The Eye of Horus, or wedjat, means 'the whole' or 'the sound one.' It is a symbol of protection, healing and wholeness, born from the myth in which Horus's eye, torn out by Seth, is restored by Thoth. Worn as an amulet, it guarantees the body's integrity and wards off evil; placed in tombs, it ensures the deceased a whole body in the afterlife.
What is the difference between the Eye of Horus and the Eye of Ra?
They are two distinct symbols that are often confused. The Eye of Horus (wedjat) is tied to the moon, to healing and restoration: it is torn out and then made whole again. The Eye of Ra is an aggressive feminine solar power, embodied by goddesses such as Sekhmet, Hathor or Bastet, sent out to punish the solar god's enemies.

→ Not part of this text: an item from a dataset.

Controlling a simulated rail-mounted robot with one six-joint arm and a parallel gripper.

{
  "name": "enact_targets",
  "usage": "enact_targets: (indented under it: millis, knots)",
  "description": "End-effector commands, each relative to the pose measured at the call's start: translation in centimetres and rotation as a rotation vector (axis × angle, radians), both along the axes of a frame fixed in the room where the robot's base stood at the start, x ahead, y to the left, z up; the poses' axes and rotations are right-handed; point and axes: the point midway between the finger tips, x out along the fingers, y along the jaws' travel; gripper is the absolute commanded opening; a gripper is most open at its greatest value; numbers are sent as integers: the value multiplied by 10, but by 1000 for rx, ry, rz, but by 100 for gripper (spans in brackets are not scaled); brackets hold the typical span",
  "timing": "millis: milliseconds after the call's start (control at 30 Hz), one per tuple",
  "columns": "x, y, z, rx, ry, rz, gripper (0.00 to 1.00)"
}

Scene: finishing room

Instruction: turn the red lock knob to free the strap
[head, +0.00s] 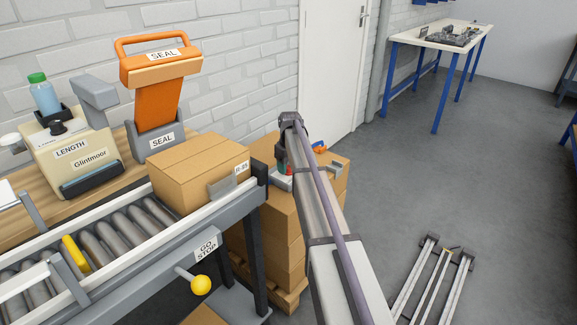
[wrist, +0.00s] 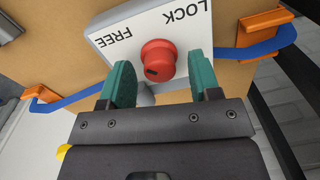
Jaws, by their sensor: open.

Why is the Eye of Horus divided into fractions?
The parts of the wedjat's design were used to write fractions in the system of grain measures (the hekat): 1/2, 1/4, 1/8, 1/16, 1/32, 1/64. Their sum is 63/64, and the missing fraction was, by scholarly tradition, filled in by the magic of Thoth — a way of expressing that the restored eye returns to wholeness.